About improving the quality of governance as a means of countering anti-government feeling, the less said the better. The rulers are so bogged down in one mess after another of their own making, and so beleaguered with charges of corruption, which are not getting unstuck, that they are unable to think of anything other than their own survival.
As for recourse to starting a dialogue process by Pakistan with some of the Taliban, some moves were made in the past during Musharraf's rule and again in the early months of the present civilian rule, but they came to nothing because of the shameful duplicity and hypocritical attitude adopted by the US and the subservient attitude of our own rulers, past and present, towards American diktat. Whenever any move was made by the authorities in Pakistan towards a dialogue process, it was met immediately by an active, even belligerent opposition by the US.
On one such occasion, the then Secretary of State, Condoleezza Rice, had chided our rulers with the remark: how can you talk to people who should be actually fought against and punished. The succeeding American administration under Obama has continued the same policy. What is particularly criminal is what the US did on several occasions as soon as the dialogue process appeared to be making some headway. On some of these occasions, the militant leader (with whom a dialogue was successfully concluded or was in an advanced stage) was killed by a secret agent (there are many around the country, thanks to our lax attitude towards espionage) or simply eliminated by a drone attack, which also killed a number of innocent people.
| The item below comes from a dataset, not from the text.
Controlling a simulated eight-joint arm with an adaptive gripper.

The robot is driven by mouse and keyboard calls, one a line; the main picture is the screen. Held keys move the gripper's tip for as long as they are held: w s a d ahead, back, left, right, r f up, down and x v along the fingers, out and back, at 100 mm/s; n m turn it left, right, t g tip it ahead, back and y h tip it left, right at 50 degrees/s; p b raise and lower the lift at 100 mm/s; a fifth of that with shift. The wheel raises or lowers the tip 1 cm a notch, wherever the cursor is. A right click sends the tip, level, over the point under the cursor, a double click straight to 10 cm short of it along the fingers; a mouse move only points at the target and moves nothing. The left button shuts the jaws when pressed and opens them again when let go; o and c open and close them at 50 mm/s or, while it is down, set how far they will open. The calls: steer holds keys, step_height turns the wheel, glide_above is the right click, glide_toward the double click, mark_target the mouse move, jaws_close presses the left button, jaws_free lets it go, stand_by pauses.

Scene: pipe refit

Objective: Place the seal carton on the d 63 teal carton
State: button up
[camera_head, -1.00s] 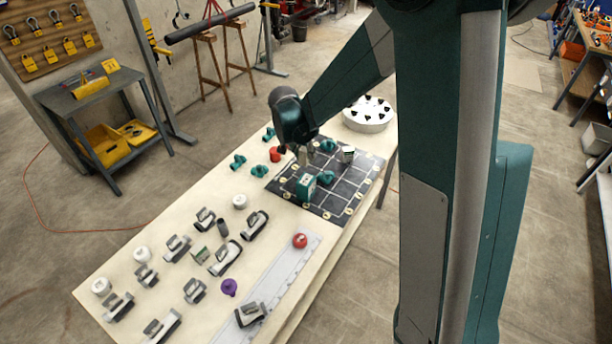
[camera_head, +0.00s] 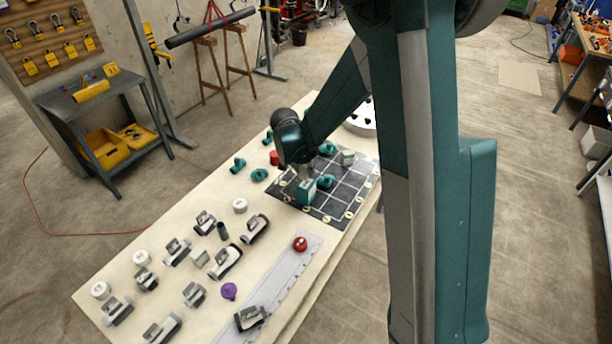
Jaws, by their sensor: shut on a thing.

Remember Nek Mohammad (among many others)? Remember Damadola (Bajaour)? Remember Miranshah in North Waziristan (among dozens of other attacks of the kind)? Just a few examples that come to mind! What is particularly infuriating about this phenomenon is that while the US tries by all means, fair or foul, to prevent rapprochement efforts between the government in Pakistan and the militants, it is itself engaged in feverish activity towards its own rapprochement with the Taliban.
According to a November 24 news item, "US Special Representative for Afghanistan and Pakistan, Richard Holbrooke, has confirmed that Saudi Arabia has initiated a dialogue with the Taliban and that the United States would support any Saudi initiative. Separately, US Secretary of State Hillary Clinton has said that the United States is open to the prospect of Afghan government's talks with elements of the Taliban, but she advised Kabul officials to proceed cautiously".
This was however a digression. We were commenting on the very uneven participation between our military and civilian entities in the "war against terror". While the involvement of the military in the effort is total and it shows in the way the Army, under Kayani, is going about the serious business in hand, visiting conflict zones, trying to look after the morale in an admittedly difficult war, difficult because of who the "enemy" is, difficult because of the nature of the terrain and difficult because of the daily sacrifices our jawans and officers are making, in terms of numbers martyred and wounded on Pakistani soil and against Pakistani people. It was General Kayani and not President Zardari who assured the Mehsud people that they were not the target of military action, but only the miscreants among them.
Again from the civilian side, no person with high authority has thought it necessary to address the nation on serious problems like rampant suicide attacks, the direction and progress of the war-effort in progress in the tribal areas, the question of our waters being illegally appropriated by India, the state of India's involvement in acts of terrorism and sabotage in Balochistan and elsewhere and on what, if anything, the government is doing about them, on the NRO mess and a series of scandals associated with our ruling class and so on.
These weaknesses and defaults by the civilian, elected government have left the Army without the support, participation and direction it needs from the elected government. In fact, the vacuum of authority has enabled the Army to throw its weight around, for instance in the matter of the Kerry-Lugar Bill, the restoration of the judiciary and a number of, as yet unknown matters of which rumours keep floating from time to time. Who can blame it for recognising and responding to popular perceptions?